◆ Given request ◆
Repeat, exactly and completely, the entries shown underneath.

◆ Stored data ◆
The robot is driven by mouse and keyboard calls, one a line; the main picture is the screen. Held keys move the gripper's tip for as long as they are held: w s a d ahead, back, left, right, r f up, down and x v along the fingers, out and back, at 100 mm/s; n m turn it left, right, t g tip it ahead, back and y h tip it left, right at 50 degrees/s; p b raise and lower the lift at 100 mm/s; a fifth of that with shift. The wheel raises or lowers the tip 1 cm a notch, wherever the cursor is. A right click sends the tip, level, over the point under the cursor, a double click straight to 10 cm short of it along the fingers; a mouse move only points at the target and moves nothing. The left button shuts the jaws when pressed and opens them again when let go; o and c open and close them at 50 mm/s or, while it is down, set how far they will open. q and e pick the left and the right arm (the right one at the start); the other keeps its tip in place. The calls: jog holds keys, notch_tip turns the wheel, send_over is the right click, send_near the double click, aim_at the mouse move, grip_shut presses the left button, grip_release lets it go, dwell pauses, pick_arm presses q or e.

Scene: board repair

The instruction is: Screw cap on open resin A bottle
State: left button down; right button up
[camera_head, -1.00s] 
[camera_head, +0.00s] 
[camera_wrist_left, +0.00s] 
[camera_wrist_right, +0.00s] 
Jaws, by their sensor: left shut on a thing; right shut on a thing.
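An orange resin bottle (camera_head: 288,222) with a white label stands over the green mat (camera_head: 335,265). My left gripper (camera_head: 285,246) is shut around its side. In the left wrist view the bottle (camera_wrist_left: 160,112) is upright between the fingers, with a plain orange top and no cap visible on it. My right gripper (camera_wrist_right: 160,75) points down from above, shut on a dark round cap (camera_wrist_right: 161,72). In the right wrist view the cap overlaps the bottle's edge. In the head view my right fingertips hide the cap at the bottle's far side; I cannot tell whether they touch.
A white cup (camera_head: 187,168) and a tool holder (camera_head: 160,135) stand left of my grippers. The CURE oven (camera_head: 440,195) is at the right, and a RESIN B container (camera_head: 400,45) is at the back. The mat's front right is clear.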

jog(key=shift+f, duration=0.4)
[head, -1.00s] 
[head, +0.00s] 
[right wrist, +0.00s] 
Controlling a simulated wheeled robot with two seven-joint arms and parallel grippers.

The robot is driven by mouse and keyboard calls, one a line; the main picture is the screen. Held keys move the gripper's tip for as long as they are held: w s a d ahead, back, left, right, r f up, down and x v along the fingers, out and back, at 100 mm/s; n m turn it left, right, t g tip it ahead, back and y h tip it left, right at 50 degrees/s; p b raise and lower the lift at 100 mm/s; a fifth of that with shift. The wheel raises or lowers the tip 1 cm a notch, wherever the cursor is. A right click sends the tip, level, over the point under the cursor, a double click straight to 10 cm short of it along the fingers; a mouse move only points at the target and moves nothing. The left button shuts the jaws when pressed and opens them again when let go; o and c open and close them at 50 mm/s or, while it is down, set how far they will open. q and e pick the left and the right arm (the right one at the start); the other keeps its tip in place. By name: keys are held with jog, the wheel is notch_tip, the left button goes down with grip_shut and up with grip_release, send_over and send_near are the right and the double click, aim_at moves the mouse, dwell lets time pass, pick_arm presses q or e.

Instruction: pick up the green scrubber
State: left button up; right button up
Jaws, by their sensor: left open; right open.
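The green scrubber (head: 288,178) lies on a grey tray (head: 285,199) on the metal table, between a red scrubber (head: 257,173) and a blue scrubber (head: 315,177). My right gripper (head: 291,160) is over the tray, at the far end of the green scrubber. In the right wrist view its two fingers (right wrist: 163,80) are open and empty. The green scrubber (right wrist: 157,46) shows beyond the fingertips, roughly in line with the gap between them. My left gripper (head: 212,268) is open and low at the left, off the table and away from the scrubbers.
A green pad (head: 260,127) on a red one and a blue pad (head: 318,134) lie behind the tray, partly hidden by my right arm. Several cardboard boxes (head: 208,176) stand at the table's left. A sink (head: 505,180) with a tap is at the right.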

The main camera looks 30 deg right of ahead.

◆ The response ◆
The robot is driven by mouse and keyboard calls, one a line; the main picture is the screen. Held keys move the gripper's tip for as long as they are held: w s a d ahead, back, left, right, r f up, down and x v along the fingers, out and back, at 100 mm/s; n m turn it left, right, t g tip it ahead, back and y h tip it left, right at 50 degrees/s; p b raise and lower the lift at 100 mm/s; a fifth of that with shift. The wheel raises or lowers the tip 1 cm a notch, wherever the cursor is. A right click sends the tip, level, over the point under the cursor, a double click straight to 10 cm short of it along the fingers; a mouse move only points at the target and moves nothing. The left button shuts the jaws when pressed and opens them again when let go; o and c open and close them at 50 mm/s or, while it is down, set how far they will open. q and e pick the left and the right arm (the right one at the start); the other keeps its tip in place. The calls: jog holds keys, notch_tip turns the wheel, send_over is the right click, send_near the double click, aim_at the mouse move, grip_shut presses the left button, grip_release lets it go, dwell pauses, pick_arm presses q or e.

Scene: board repair

The instruction is: Screw cap on open resin A bottle
State: left button down; right button up
[camera_head, -1.00s] 
[camera_head, +0.00s] 
[camera_wrist_left, +0.00s] 
[camera_wrist_right, +0.00s] 
Jaws, by their sensor: left shut on a thing; right shut on a thing.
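An orange resin bottle (camera_head: 288,222) with a white label stands over the green mat (camera_head: 335,265). My left gripper (camera_head: 285,246) is shut around its side. In the left wrist view the bottle (camera_wrist_left: 160,112) is upright between the fingers, with a plain orange top and no cap visible on it. My right gripper (camera_wrist_right: 160,75) points down from above, shut on a dark round cap (camera_wrist_right: 161,72). In the right wrist view the cap overlaps the bottle's edge. In the head view my right fingertips hide the cap at the bottle's far side; I cannot tell whether they touch.
A white cup (camera_head: 187,168) and a tool holder (camera_head: 160,135) stand left of my grippers. The CURE oven (camera_head: 440,195) is at the right, and a RESIN B container (camera_head: 400,45) is at the back. The mat's front right is clear.

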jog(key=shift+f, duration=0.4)
[head, -1.00s] 
[head, +0.00s] 
[right wrist, +0.00s] 
Controlling a simulated wheeled robot with two seven-joint arms and parallel grippers.

The robot is driven by mouse and keyboard calls, one a line; the main picture is the screen. Held keys move the gripper's tip for as long as they are held: w s a d ahead, back, left, right, r f up, down and x v along the fingers, out and back, at 100 mm/s; n m turn it left, right, t g tip it ahead, back and y h tip it left, right at 50 degrees/s; p b raise and lower the lift at 100 mm/s; a fifth of that with shift. The wheel raises or lowers the tip 1 cm a notch, wherever the cursor is. A right click sends the tip, level, over the point under the cursor, a double click straight to 10 cm short of it along the fingers; a mouse move only points at the target and moves nothing. The left button shuts the jaws when pressed and opens them again when let go; o and c open and close them at 50 mm/s or, while it is down, set how far they will open. q and e pick the left and the right arm (the right one at the start); the other keeps its tip in place. By name: keys are held with jog, the wheel is notch_tip, the left button goes down with grip_shut and up with grip_release, send_over and send_near are the right and the double click, aim_at moves the mouse, dwell lets time pass, pick_arm presses q or e.

Instruction: pick up the green scrubber
State: left button up; right button up
Jaws, by their sensor: left open; right open.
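The green scrubber (head: 288,178) lies on a grey tray (head: 285,199) on the metal table, between a red scrubber (head: 257,173) and a blue scrubber (head: 315,177). My right gripper (head: 291,160) is over the tray, at the far end of the green scrubber. In the right wrist view its two fingers (right wrist: 163,80) are open and empty. The green scrubber (right wrist: 157,46) shows beyond the fingertips, roughly in line with the gap between them. My left gripper (head: 212,268) is open and low at the left, off the table and away from the scrubbers.
A green pad (head: 260,127) on a red one and a blue pad (head: 318,134) lie behind the tray, partly hidden by my right arm. Several cardboard boxes (head: 208,176) stand at the table's left. A sink (head: 505,180) with a tap is at the right.

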The main camera looks 30 deg right of ahead.

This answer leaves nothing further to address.